In a nutshell, developers should be briefed from the get-go about the work they will be handling during the project. Knowing what’s coming helps them to adjust and accommodate their work rate accordingly once the development process begins.
Additionally, they’d appreciate the involvement in the planning. As it won’t feel like you’re bombarding them with multiple tasks throughout the project.
2. Delegation and Ownership
Do you know what your team is capable of?
Most executives have a rough idea about the strengths and weakness of the team. You use this knowledge to your advantage by appointing tasks accordingly. Then if they come up and say that the job is too big for them, then you must pair them off with more developers. Doing so helps you prevent a scenario where the mismanagement of one team member drags the whole team down.
3. Redefine the Definition of Done
Cross conventional boundaries by finalizing the age-old debate of hours vs. points.
Instead of asking your team to get the job done within 12 hours tell them to get at least 7-10 points done during the workday.
What are we talking about? This is in reference to the all essential point system introduced in the Agile methodology. Experts say that measuring the work rate in regards to its complexity is better than counting down hours taken to complete the project.
The key here is to factor in all the variables surrounding the particular task like the coding, dependencies and required upgrades. This helps you figure out how difficult a particular task can be for the developer working on the project. You can then adjust their workload according to the points.
4. Regular Reports and Calculating Velocities
Your job doesn’t get done after the planning phase. A good development leader is always involved in the operational process. They are supposed to keep an eye out for discrepancies and hurdles that come along the way.
So, whilst the developers work on their tasks, it’s your responsibility to get timely status updates. Try to keep an eye out for problems and resolve them before they escalate.
In addition to this, keeping tabs on the team also means noting down the amount of work being done. Tally their productivity with the point values you’ve assigned to each task. You might modify the point system if you feel that it doesn’t equate to the amount of work being done.
How to calculate their speed?
Give your developers a week to work on their project, then start calculating the team’s velocity.
In Agile terms, it is the amount of work done during a specific sprint (developmental cycle).
You can calculate your team’s velocity by adding up the completed tasks in reference to their points system. Then equate your total with the list of tasks assigned in that sprint. The result will give you an accurate depiction of the possible completion date for your project.
For instance, let’s say that you have a 200 point project. If your team has completed 20 points during the first week then they will probably complete the project within eight weeks.
That is unless some unpredictable external factor hinders the progress (e.g. power failures, system breakdowns or difficult weather conditions). With that being said, executives are requested to keep tallying in their velocity after short intervals. This ensures that they know how far the work has progressed. More importantly, they’ll know if the velocity needs some modification so that they deliver on time.
Counter Balance: What If the Velocity Doesn’t Match the Deadlines?
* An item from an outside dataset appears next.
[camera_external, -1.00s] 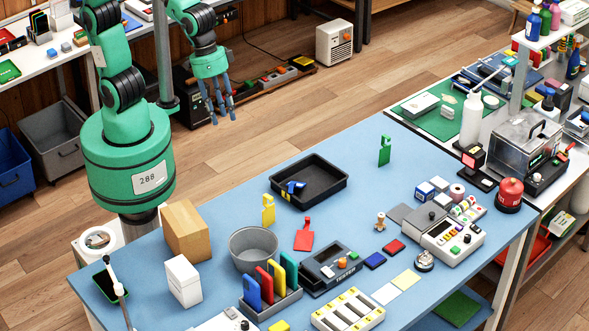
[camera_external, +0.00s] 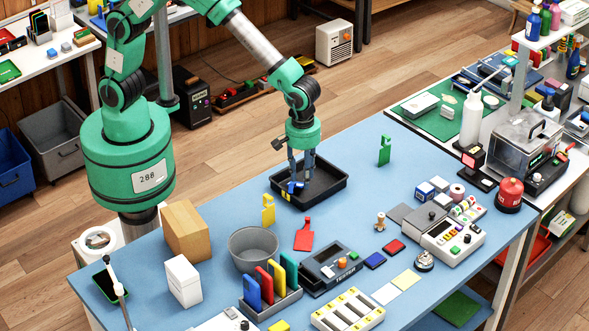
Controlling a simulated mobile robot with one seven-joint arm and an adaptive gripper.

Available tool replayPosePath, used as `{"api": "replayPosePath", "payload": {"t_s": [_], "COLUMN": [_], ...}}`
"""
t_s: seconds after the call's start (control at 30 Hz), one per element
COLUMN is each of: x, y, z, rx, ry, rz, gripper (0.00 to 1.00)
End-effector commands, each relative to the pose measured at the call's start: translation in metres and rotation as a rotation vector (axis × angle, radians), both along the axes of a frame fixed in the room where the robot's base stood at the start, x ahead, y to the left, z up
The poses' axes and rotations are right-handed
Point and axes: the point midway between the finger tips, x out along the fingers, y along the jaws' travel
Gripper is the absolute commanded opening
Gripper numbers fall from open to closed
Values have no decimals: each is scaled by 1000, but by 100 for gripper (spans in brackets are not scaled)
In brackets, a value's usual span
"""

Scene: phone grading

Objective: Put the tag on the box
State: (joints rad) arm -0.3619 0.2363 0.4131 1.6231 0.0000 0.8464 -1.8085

This is one of the worst case scenarios for any developer’s team. It is a thing that can put you in a frenzy if the deadline is edging really close. The best way to dodge a missed deadline is by adjusting the velocity as soon as you see a problem.
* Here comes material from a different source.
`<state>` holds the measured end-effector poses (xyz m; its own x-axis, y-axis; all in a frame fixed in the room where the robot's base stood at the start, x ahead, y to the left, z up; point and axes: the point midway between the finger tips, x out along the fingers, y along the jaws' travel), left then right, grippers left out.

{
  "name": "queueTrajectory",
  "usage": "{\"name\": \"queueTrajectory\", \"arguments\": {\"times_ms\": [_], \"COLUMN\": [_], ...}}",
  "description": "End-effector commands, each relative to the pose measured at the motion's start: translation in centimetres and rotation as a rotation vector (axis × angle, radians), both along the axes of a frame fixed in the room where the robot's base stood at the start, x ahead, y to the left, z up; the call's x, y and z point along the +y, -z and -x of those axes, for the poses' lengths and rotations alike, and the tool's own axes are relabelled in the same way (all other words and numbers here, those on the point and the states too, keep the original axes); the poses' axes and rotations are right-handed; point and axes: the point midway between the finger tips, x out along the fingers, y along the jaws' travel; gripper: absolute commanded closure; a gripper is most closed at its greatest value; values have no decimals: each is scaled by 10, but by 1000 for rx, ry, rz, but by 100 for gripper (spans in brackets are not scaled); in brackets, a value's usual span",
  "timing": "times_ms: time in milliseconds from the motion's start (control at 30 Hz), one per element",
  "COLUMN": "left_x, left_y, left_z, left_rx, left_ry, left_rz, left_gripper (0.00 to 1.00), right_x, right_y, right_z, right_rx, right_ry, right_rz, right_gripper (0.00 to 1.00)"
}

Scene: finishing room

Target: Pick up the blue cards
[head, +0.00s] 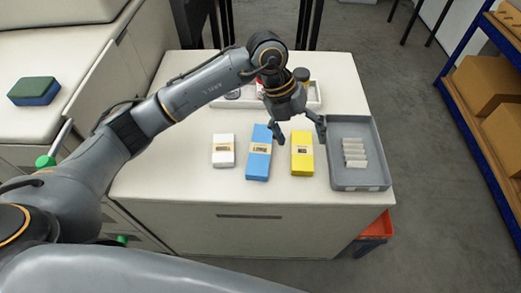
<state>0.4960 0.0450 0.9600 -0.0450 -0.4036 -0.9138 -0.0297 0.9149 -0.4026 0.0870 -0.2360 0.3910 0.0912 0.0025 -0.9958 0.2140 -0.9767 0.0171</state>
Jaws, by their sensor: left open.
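My left gripper (299,136) is open and empty. Its fingers point down at the far ends of the blue and yellow packs, one finger near the blue cards' far end and the other near the grey tray's edge. I cannot tell whether a finger touches anything. My right gripper is not in view.
The white pack (223,151) lies left of the blue cards, the yellow pack (302,159) right. A grey tray (357,179) holds several pale rolls. A white tray (314,102) with jars stands behind, partly hidden by my arm. The table front (180,188) is clear.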

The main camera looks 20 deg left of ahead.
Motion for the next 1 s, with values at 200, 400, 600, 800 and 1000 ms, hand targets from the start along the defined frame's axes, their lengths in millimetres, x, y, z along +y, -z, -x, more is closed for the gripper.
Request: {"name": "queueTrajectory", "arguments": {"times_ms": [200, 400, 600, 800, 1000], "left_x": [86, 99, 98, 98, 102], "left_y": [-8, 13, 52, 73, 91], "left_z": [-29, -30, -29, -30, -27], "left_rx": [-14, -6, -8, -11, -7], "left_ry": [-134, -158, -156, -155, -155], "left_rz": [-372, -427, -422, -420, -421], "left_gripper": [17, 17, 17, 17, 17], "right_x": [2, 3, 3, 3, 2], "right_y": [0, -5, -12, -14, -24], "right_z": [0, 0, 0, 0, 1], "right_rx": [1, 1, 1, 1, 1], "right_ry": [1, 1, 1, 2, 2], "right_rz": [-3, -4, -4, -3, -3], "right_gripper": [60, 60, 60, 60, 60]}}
Here are a number of countermeasures you can take optimize the productivity:
- Recruit more developers for the project
- Boost employee’s productivity through incentives
- Scrap off features that are irrelevant or less important
In short, the team has to be flexible and accommodating enough to accept changes made mid-way during the project. Or else their performance and quality might suffer due to the new additions to the schedule/team.
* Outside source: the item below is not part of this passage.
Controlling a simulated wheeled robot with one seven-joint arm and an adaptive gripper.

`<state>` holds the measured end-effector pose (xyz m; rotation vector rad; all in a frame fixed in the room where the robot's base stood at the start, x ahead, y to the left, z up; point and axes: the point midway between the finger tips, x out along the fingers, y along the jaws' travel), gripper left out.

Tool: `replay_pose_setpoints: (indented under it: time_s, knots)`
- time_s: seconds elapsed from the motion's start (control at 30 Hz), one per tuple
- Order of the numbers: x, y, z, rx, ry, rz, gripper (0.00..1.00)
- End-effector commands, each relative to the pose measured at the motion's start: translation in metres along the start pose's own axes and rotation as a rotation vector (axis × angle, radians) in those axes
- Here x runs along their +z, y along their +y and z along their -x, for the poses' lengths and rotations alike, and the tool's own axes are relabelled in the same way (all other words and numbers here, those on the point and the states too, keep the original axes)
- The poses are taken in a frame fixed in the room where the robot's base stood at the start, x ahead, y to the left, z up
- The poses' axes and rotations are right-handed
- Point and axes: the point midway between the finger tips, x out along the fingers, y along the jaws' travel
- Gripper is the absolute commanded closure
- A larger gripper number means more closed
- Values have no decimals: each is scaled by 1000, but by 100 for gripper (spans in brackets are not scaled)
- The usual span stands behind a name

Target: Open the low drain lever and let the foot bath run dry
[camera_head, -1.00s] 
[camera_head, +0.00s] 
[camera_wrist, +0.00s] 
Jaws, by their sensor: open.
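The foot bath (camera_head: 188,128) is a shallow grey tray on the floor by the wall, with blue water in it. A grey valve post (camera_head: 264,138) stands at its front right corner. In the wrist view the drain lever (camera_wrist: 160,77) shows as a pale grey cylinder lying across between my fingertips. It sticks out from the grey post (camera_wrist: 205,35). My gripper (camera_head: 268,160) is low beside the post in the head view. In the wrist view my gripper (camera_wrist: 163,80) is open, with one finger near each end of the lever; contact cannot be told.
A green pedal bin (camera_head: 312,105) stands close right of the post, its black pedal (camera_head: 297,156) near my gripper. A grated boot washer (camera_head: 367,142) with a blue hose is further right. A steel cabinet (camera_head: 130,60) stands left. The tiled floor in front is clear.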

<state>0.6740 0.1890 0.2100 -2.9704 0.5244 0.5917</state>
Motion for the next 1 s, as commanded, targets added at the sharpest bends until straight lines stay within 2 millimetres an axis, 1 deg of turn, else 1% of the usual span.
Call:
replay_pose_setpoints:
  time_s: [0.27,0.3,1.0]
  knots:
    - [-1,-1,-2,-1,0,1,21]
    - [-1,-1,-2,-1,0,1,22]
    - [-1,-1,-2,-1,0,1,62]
On the whole, a manager’s job is to make sure that everything is running smoothly during the process.
The Developer’s Role: Keeping Up with the Workload
Here are three effective ways software developers can maintain their schedules:
1. Learn to Prioritize
What do you do if you’ve got a ton of work to do?
Prioritize the tasks in the order of their urgency and dependency. Your primary aim here is to create an orderly timeline that optimizes the pace and doesn’t miss out on anything important.
You might even create a spreadsheet to help track your progress. This ensures that you don’t miss out on anything just because you discarded it in the beginning.
2. Divide and Rule
What if some tasks take up too much time?
This is an extension of the first strategy. The best way to tackle through the tedious tasks is by dividing them into smaller sections. This is done to provide you with digestible and attainable tasks. Otherwise, you’ll be left working on what appears to be a single task throughout the day. Use the previous rule to arrange these smaller chunks according to relevancy and dependency
3. Always Coordinate
Developing a software program isn’t a one-man job. That’s why it is important to take a break and regroup with the team. This will help you assess your own progress and seek advice from the team leader. Their guidance might help you solve a problem that you couldn’t get your head around when you were working on it alone.
4. Stay Motivated
The best tactic is to create milestones and treat yourself as you cross them. Doing so helps you recollect energy and pick up enough momentum to continue the work. You won’t believe it but incentives do help you keep up a steady pace.
In short , a developers role in our time management plan is to keep their head down and stay focused on the task at hand. Albeit, with a little bit of help from other team members and managers.
Let’s Sum It Up…
On the whole, managers need to understand that no amount of time management tips will work if the team isn’t on the same page. They need a level of synchronization and organization to help optimize their work rate. The failure to do so will lead to missed deadlines.
At the same time, developers need to learn how to manage time by prioritizing projects, dividing tasks and eliminating distractions. This ensures that they keep up with the ongoing demands of their customers.
In the end, we suggest that you follow this guide to the T. Since, it’s a highly effective and super reliable way to measure your team’s velocity. The assessments will then help you realize what needs to be done for future projects. Soon enough you won’t be drowning in backlog or requesting extensions for your deadlines. Sounds great, right?
So what are you waiting for? It’s time to deliver those projects right on time!